TASK INSTRUCTIONS:
Reproduce exactly and only the lines running from the one with "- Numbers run" through the one with "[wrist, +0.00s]", both end lines included.

Robot action calls:

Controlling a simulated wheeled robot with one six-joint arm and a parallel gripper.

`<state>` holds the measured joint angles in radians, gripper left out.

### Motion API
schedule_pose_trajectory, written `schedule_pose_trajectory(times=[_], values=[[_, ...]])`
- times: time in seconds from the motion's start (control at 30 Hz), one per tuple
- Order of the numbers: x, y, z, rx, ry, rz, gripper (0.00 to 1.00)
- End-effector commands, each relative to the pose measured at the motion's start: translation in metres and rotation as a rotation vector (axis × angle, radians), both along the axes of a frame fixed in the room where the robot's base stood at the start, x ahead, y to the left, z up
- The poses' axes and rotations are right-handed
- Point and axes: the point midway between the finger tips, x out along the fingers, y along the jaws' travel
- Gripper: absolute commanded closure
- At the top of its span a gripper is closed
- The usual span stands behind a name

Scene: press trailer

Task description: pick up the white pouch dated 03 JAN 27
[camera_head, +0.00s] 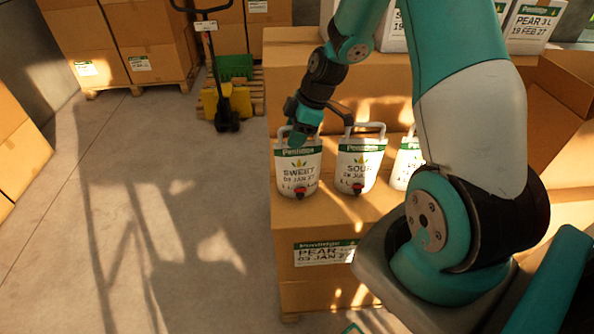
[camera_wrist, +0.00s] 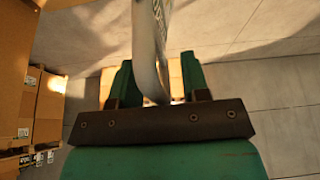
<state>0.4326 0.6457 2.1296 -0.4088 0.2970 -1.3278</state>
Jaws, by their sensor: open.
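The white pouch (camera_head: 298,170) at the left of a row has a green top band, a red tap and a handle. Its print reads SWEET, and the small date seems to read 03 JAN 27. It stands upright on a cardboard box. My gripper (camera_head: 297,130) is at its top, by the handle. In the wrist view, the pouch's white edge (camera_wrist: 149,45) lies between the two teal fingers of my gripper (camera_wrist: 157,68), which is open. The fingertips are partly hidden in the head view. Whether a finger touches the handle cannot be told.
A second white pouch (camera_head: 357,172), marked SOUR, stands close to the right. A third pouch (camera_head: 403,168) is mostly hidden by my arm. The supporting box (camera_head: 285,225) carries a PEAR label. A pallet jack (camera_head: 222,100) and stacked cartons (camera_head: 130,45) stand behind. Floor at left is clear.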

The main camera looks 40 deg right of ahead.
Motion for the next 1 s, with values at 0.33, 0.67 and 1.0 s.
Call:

--

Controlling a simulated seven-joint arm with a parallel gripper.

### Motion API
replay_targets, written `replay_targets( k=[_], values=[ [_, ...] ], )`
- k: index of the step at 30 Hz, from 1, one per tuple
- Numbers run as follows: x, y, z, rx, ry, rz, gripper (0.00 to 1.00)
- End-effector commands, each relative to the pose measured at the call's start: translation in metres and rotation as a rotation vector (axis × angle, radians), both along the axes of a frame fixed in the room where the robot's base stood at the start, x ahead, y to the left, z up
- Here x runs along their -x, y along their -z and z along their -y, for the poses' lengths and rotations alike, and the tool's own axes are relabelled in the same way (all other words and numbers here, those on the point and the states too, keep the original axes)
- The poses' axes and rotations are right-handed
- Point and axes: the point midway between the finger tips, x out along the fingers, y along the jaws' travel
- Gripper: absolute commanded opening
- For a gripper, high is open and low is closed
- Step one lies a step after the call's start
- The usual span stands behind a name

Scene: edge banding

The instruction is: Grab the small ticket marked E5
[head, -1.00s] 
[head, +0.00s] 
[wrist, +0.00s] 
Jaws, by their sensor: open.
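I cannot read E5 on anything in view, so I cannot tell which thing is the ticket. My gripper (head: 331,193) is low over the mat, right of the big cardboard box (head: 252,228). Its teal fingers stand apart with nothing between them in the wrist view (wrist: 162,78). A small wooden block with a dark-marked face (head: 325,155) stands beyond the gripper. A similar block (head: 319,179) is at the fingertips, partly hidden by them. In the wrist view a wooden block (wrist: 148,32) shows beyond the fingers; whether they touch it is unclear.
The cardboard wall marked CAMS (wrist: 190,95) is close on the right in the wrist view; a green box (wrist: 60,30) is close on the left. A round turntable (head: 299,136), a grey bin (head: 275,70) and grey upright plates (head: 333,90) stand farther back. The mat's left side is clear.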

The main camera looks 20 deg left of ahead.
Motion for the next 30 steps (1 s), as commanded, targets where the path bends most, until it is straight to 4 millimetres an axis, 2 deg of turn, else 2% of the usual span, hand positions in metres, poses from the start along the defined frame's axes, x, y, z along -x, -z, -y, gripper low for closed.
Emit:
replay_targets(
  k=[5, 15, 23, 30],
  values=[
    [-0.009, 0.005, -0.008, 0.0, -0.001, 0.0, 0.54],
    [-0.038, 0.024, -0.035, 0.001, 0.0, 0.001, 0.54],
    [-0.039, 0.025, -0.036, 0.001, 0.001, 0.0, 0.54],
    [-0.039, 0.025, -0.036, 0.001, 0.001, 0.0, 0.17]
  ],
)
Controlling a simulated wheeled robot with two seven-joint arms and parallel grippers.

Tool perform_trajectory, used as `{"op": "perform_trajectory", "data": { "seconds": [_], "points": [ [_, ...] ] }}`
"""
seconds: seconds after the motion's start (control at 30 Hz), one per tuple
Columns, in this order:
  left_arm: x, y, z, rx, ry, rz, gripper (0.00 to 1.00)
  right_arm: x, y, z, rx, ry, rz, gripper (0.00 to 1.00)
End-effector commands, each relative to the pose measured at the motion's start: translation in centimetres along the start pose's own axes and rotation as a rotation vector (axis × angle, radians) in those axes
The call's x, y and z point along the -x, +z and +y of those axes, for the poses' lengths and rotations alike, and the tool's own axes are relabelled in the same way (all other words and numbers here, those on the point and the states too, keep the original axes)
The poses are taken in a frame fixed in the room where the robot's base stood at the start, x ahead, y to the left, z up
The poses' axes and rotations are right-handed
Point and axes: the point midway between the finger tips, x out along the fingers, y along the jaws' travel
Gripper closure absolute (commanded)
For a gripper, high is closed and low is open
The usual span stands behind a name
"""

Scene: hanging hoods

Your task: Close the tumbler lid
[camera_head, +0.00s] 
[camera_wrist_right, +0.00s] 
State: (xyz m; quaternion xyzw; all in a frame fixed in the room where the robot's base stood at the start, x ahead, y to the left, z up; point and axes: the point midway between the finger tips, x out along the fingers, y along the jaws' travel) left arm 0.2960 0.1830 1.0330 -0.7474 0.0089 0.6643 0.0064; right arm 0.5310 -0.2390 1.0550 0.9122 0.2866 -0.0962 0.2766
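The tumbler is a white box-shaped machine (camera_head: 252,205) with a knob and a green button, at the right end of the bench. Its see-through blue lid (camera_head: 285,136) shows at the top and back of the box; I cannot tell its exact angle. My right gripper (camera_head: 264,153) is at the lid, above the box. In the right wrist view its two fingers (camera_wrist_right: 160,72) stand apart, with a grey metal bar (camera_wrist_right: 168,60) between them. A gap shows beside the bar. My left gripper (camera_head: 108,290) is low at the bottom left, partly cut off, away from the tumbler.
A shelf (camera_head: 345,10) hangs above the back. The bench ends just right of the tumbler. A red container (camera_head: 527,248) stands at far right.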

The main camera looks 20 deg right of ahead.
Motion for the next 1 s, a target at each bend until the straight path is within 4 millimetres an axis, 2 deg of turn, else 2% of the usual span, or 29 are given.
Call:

WORKED SOLUTION:
- Numbers run as follows: x, y, z, rx, ry, rz, gripper (0.00 to 1.00)
- End-effector commands, each relative to the pose measured at the call's start: translation in metres and rotation as a rotation vector (axis × angle, radians), both along the axes of a frame fixed in the room where the robot's base stood at the start, x ahead, y to the left, z up
- Here x runs along their -x, y along their -z and z along their -y, for the poses' lengths and rotations alike, and the tool's own axes are relabelled in the same way (all other words and numbers here, those on the point and the states too, keep the original axes)
- The poses' axes and rotations are right-handed
- Point and axes: the point midway between the finger tips, x out along the fingers, y along the jaws' travel
- Gripper: absolute commanded opening
- For a gripper, high is open and low is closed
- Step one lies a step after the call's start
- The usual span stands behind a name

Scene: edge banding

The instruction is: Grab the small ticket marked E5
[head, -1.00s] 
[head, +0.00s] 
[wrist, +0.00s] 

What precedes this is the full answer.